Information supplied:
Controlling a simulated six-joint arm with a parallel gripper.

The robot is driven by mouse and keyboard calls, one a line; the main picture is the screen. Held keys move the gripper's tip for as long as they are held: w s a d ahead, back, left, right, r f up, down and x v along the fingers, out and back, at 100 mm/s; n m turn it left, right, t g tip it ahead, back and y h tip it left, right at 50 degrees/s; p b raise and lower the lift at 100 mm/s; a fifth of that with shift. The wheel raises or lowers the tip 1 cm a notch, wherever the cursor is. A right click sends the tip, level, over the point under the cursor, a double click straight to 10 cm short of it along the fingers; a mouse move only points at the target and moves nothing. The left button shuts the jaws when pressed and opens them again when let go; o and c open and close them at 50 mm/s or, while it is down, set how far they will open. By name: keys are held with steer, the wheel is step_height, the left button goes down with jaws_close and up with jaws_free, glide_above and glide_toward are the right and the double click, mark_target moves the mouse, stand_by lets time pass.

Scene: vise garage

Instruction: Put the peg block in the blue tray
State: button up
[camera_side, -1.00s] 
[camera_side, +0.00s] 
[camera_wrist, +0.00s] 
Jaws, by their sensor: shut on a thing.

Aim of the task: Using the data above, output each line exactly.

Task result:
Controlling a simulated six-joint arm with a parallel gripper.

The robot is driven by mouse and keyboard calls, one a line; the main picture is the screen. Held keys move the gripper's tip for as long as they are held: w s a d ahead, back, left, right, r f up, down and x v along the fingers, out and back, at 100 mm/s; n m turn it left, right, t g tip it ahead, back and y h tip it left, right at 50 degrees/s; p b raise and lower the lift at 100 mm/s; a fifth of that with shift. The wheel raises or lowers the tip 1 cm a notch, wherever the cursor is. A right click sends the tip, level, over the point under the cursor, a double click straight to 10 cm short of it along the fingers; a mouse move only points at the target and moves nothing. The left button shuts the jaws when pressed and opens them again when let go; o and c open and close them at 50 mm/s or, while it is down, set how far they will open. By name: keys are held with steer, the wheel is step_height, the left button goes down with jaws_close and up with jaws_free, glide_above and glide_toward are the right and the double click, mark_target moves the mouse, stand_by lets time pass.

Scene: vise garage

Instruction: Put the peg block in the blue tray
State: button up
[camera_side, -1.00s] 
[camera_side, +0.00s] 
[camera_wrist, +0.00s] 
Jaws, by their sensor: shut on a thing.

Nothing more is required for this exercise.